[Extracted material]

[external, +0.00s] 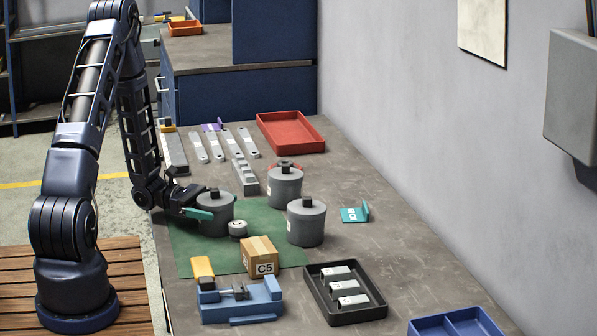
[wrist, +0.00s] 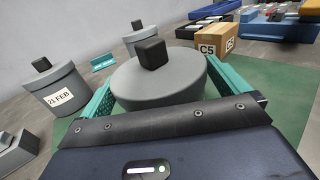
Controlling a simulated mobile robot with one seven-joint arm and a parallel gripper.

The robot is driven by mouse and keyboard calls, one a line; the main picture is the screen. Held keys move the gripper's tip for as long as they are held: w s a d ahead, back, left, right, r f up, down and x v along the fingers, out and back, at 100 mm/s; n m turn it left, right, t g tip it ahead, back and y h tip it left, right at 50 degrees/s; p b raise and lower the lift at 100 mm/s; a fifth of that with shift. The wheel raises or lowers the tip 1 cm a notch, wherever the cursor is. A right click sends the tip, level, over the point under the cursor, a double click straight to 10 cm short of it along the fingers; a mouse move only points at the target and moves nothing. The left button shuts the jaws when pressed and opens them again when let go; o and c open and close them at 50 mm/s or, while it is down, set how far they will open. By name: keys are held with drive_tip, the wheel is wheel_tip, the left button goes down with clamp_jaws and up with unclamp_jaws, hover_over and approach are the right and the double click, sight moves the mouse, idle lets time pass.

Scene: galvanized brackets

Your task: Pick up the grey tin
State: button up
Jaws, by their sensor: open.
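Three round grey tins with lids and square dark knobs stand on the bench. The nearest to my gripper (external: 197,213) is a grey tin (external: 217,220) on the green mat; it fills the middle of the wrist view (wrist: 160,85). My gripper's teal fingers (wrist: 158,78) are open, one on each side of this tin; I cannot tell whether they touch it. A second tin (external: 285,188), labelled 21 FEB in the wrist view (wrist: 55,90), stands farther back. A third tin (external: 306,228) stands to the right. The tin's lower part is hidden in the wrist view.
A small round grey item (external: 238,229) sits beside the near tin. A C5 carton (external: 260,256), a blue vise (external: 240,300) and a black tray (external: 320,300) are in front. A red tray (external: 290,131) lies behind. Bench is clear right of the teal bracket (external: 354,214).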

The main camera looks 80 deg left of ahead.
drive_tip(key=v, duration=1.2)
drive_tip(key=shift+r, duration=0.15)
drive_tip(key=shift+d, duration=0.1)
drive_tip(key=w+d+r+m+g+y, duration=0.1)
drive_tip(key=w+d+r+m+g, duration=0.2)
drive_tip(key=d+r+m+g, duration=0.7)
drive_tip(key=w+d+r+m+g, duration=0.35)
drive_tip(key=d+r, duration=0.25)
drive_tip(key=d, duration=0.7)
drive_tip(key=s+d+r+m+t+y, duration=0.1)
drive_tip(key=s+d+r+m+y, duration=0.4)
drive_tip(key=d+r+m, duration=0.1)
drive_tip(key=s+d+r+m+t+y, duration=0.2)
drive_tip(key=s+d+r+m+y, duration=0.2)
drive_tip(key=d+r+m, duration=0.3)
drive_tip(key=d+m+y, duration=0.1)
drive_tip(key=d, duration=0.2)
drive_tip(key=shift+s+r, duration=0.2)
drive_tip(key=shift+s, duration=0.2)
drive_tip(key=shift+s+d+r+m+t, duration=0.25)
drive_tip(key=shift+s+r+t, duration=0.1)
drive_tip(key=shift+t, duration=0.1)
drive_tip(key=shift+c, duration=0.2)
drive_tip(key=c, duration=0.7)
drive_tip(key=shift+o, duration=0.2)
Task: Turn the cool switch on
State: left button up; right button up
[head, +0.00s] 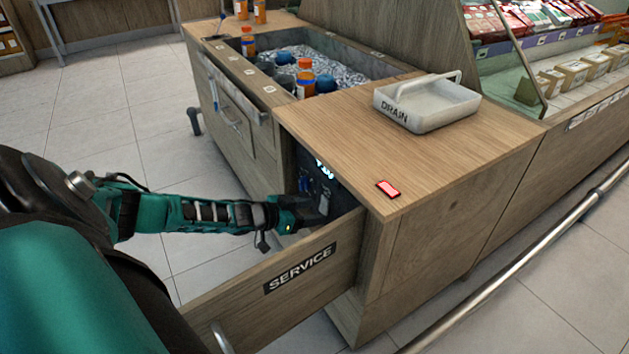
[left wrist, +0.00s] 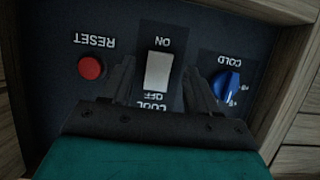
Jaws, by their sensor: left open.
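The cool switch (left wrist: 158,72) is a white rocker on a dark panel (left wrist: 60,125) in the left wrist view. Its labels appear upside down, ON above it and COOL OFF below, partly hidden by my gripper. My left gripper (left wrist: 160,68) is open, with one finger on each side of the switch. I cannot tell whether it touches the switch or which way the rocker is set. In the head view my left gripper (head: 312,208) reaches into the cabinet opening in front of the dark panel (head: 308,160), hiding the switch. My right gripper is not in view.
A red RESET button (left wrist: 90,68) and a blue COLD knob (left wrist: 226,83) flank the switch. The open SERVICE door (head: 335,277) stands just below my left arm. The counter (head: 330,130) holds a white DRAIN tray (head: 440,115) and a small red object (head: 388,189).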

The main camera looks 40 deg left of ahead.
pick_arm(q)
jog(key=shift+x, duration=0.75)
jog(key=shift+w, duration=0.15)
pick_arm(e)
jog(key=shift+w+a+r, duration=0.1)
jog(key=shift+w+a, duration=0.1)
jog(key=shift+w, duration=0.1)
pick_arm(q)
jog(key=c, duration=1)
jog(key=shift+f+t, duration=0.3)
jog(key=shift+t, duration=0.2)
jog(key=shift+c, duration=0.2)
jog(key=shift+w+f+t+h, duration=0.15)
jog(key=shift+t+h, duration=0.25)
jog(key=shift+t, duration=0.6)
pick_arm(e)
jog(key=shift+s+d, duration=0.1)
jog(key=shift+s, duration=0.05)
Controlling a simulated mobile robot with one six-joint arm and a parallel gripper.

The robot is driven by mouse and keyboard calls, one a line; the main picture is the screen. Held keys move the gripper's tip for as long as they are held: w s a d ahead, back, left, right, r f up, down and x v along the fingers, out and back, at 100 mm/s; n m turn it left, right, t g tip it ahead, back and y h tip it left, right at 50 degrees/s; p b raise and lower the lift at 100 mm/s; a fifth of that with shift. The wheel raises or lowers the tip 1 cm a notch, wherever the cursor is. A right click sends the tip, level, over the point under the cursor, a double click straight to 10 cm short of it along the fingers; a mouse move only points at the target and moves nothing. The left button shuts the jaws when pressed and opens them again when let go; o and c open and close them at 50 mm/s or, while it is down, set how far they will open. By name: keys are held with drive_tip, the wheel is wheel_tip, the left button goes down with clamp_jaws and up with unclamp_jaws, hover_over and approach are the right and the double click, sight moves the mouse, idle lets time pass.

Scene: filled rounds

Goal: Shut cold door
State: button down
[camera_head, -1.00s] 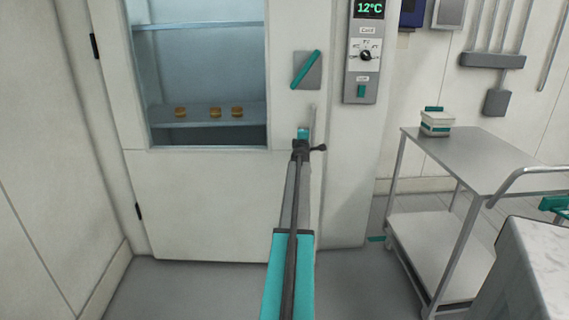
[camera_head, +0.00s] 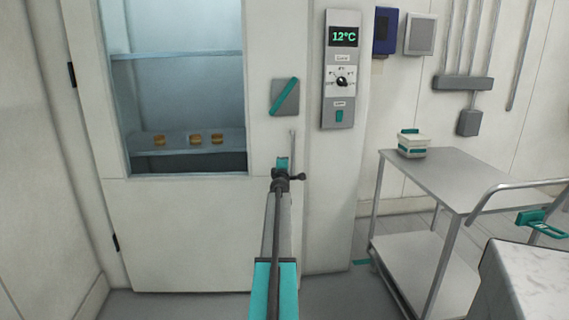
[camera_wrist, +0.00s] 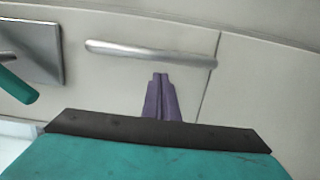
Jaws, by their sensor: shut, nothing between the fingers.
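The cold door (camera_head: 180,225) is a tall white door with a glass window, hinged on its left side. It looks flush with its frame, with only a thin seam in the wrist view (camera_wrist: 207,90); a small gap cannot be ruled out. Its upright metal bar handle (camera_head: 293,148) is near the right edge and crosses the wrist view (camera_wrist: 150,53). My gripper (camera_wrist: 160,78) is shut and empty, its fingertips just beside the bar, in front of the door face. Whether they touch the door cannot be told. In the head view the fingertips are hidden behind my wrist.
A grey plate with a slanted teal bar (camera_head: 286,97) sits above the handle. A control panel (camera_head: 341,70) reading 12°C is on the right. A metal trolley (camera_head: 440,178) with a white box (camera_head: 413,146) stands further right. Round items (camera_head: 195,139) sit on a shelf behind the glass.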

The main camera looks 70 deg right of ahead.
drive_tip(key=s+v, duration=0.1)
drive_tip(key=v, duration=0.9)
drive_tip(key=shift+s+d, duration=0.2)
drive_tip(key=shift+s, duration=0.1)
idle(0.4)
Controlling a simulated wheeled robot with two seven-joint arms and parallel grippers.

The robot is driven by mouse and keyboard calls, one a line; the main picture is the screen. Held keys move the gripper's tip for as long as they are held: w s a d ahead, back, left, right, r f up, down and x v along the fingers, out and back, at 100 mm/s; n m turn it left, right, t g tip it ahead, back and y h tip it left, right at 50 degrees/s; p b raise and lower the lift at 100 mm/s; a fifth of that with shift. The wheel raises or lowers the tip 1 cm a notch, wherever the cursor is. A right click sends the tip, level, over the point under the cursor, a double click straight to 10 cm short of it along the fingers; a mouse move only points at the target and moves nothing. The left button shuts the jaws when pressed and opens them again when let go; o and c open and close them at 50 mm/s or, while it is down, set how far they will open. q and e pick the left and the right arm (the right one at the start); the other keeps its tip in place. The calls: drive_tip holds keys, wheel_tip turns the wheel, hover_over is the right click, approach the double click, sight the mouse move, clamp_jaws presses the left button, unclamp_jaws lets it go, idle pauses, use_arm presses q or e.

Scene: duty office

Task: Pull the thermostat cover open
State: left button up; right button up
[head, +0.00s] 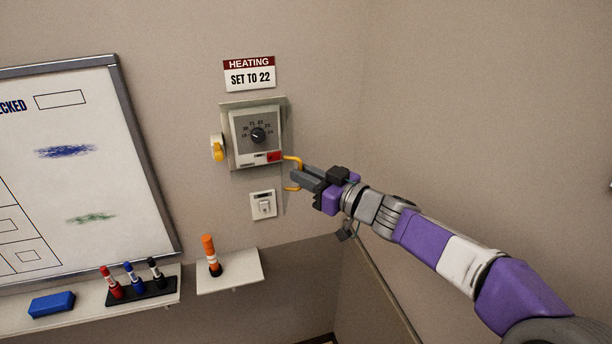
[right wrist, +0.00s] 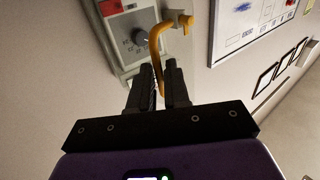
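The thermostat (head: 243,128) is a pale box on the wall with a black dial (head: 258,135) and a red patch at its lower right. A greyish see-through panel, apparently the cover (head: 282,112), seems to lie over or close to its face; I cannot tell whether it stands ajar. A yellow C-shaped handle (head: 293,159) is at its lower right; how it joins the cover is unclear. My right gripper (head: 306,179) is at this handle. In the right wrist view the handle (right wrist: 154,48) runs between the fingers (right wrist: 160,80), which look shut on it. My left gripper is out of view.
A yellow knob (head: 217,148) on a white mount is left of the thermostat. A white switch (head: 263,205) is below. A small shelf (head: 240,272) holds an orange marker (head: 210,253). The whiteboard (head: 85,160) is at left, with markers and a blue eraser (head: 52,304) below. The right-hand wall is bare.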

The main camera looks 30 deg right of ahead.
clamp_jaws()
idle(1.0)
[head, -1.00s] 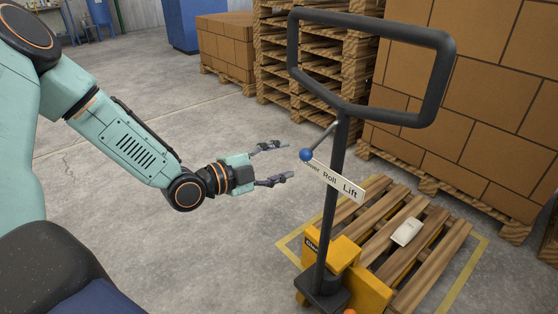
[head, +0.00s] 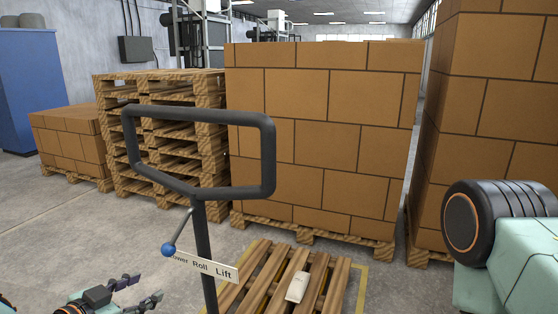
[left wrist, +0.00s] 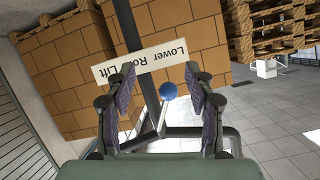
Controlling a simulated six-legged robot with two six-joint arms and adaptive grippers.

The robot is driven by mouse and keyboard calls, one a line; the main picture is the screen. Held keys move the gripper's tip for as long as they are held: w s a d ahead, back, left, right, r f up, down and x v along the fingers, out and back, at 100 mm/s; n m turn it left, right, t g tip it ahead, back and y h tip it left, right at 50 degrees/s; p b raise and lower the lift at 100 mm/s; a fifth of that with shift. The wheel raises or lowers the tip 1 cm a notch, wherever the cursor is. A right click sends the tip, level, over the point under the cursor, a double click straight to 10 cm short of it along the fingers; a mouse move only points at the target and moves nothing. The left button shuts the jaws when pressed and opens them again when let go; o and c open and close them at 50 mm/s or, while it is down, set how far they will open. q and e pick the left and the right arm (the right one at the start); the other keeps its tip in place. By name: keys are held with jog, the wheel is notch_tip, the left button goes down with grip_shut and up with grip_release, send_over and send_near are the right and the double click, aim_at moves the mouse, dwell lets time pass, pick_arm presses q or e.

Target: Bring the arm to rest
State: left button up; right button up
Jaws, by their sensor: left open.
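My left gripper (head: 140,290) is low at the left of the head view, open and empty. It is left of the pallet jack's black handle (head: 268,160) and apart from it. In the left wrist view, the lever's blue knob (left wrist: 169,90) shows beyond and between the open fingers. The knob also shows in the head view (head: 168,250), beside the white "Lower Roll Lift" sign (head: 215,266). Part of my right arm (head: 510,262) shows at the right edge; its gripper is out of view.
A wooden pallet (head: 258,272) with a small white object (head: 297,287) on it lies behind the jack. Tall carton stacks (head: 320,130) and piled empty pallets (head: 160,90) stand behind. Bare floor (head: 60,240) is at the left.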

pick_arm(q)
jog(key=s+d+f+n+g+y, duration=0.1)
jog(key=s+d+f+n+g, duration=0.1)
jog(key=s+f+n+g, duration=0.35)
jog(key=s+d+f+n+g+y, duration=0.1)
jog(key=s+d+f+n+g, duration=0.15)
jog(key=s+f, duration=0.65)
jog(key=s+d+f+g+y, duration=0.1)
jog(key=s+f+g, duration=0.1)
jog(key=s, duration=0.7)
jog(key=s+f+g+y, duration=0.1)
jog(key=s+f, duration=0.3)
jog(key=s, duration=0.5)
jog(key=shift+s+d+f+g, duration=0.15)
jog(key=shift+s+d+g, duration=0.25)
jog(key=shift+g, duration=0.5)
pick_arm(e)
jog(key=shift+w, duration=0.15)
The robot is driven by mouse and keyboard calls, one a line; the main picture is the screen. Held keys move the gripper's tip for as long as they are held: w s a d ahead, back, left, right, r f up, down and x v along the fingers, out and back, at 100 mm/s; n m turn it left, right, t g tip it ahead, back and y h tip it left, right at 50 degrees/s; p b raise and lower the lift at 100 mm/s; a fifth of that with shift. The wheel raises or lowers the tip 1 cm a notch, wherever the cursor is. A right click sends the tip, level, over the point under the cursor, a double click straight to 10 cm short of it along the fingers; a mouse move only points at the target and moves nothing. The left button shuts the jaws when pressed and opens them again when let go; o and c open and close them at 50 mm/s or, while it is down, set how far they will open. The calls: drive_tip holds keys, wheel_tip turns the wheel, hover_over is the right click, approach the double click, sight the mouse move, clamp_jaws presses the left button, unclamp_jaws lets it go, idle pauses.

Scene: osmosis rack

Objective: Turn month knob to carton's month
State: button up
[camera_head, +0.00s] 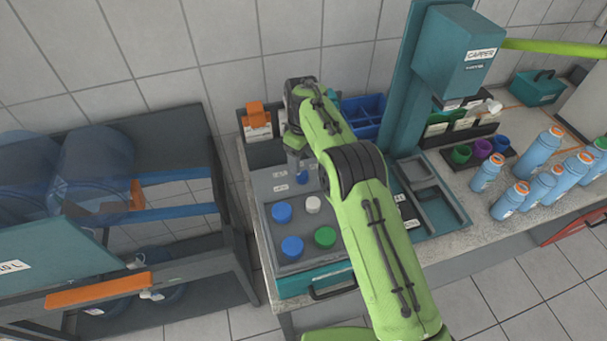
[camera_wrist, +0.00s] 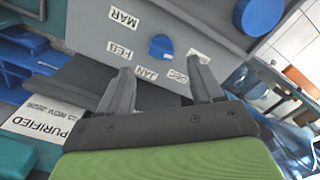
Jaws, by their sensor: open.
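The blue month knob (camera_wrist: 160,46) sits on a grey panel (camera_wrist: 205,35) in the wrist view, among white labels reading MAR, FEB, JAN and DEC. Which label it points to is hard to tell. A white label (camera_wrist: 42,117) at lower left reads PURIFIED and seems to read NOV 2026; I cannot tell for sure that it is on the carton. My gripper (camera_wrist: 160,64) is open and empty, its fingertips either side of the knob's near edge in the picture, apart from it. In the head view my gripper (camera_head: 297,168) is over the panel, and the knob (camera_head: 302,177) is partly hidden.
Blue caps (camera_head: 281,212), a white one (camera_head: 313,203) and a green one (camera_head: 325,236) stand on the near panel. An orange-topped container (camera_head: 256,120) and a blue divided bin (camera_head: 363,113) are behind. The teal capper (camera_head: 457,55) and blue bottles (camera_head: 541,184) are to the right.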

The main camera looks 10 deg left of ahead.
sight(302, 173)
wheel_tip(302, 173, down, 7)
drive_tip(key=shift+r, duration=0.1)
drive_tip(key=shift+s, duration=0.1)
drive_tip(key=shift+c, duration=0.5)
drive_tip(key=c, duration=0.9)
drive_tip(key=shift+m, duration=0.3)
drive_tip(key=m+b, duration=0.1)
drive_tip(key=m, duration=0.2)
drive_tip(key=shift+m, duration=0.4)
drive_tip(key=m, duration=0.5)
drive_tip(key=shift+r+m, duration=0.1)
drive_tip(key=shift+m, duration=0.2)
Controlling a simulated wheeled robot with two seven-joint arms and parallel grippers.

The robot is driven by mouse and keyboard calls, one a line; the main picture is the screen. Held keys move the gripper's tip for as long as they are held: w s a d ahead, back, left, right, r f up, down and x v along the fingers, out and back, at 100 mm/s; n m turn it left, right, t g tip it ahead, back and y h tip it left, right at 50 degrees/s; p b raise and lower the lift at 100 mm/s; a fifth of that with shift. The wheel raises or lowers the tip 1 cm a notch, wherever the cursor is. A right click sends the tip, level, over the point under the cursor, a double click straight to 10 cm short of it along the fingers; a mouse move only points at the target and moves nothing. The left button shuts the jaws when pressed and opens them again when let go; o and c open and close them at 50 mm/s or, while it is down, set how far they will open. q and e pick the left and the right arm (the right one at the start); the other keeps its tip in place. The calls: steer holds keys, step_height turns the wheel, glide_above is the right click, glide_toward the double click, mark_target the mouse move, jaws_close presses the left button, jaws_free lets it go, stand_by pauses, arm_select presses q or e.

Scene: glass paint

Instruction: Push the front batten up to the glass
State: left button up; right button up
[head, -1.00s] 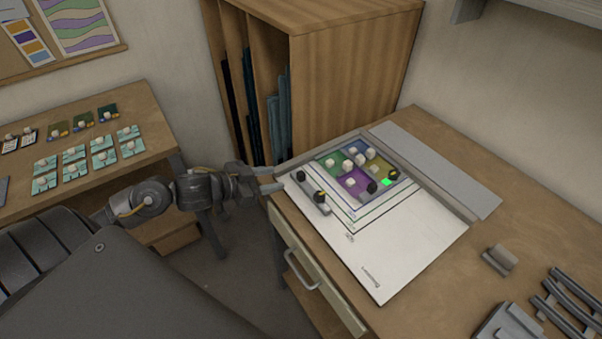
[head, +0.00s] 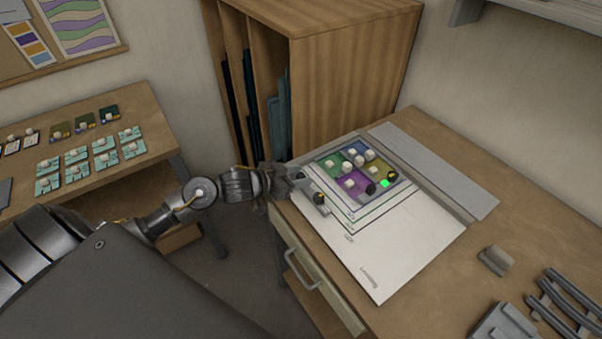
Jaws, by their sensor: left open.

[Stated exercise]
Pick out all lines from the data above in which the word "Controlling" appears.

[Reply to the task]
Controlling a simulated mobile robot with one seven-joint arm and a parallel gripper.
Controlling a simulated mobile robot with one six-joint arm and a parallel gripper.
Controlling a simulated wheeled robot with two seven-joint arms and parallel grippers.
Controlling a simulated six-legged robot with two six-joint arms and adaptive grippers.
Controlling a simulated wheeled robot with two seven-joint arms and parallel grippers.

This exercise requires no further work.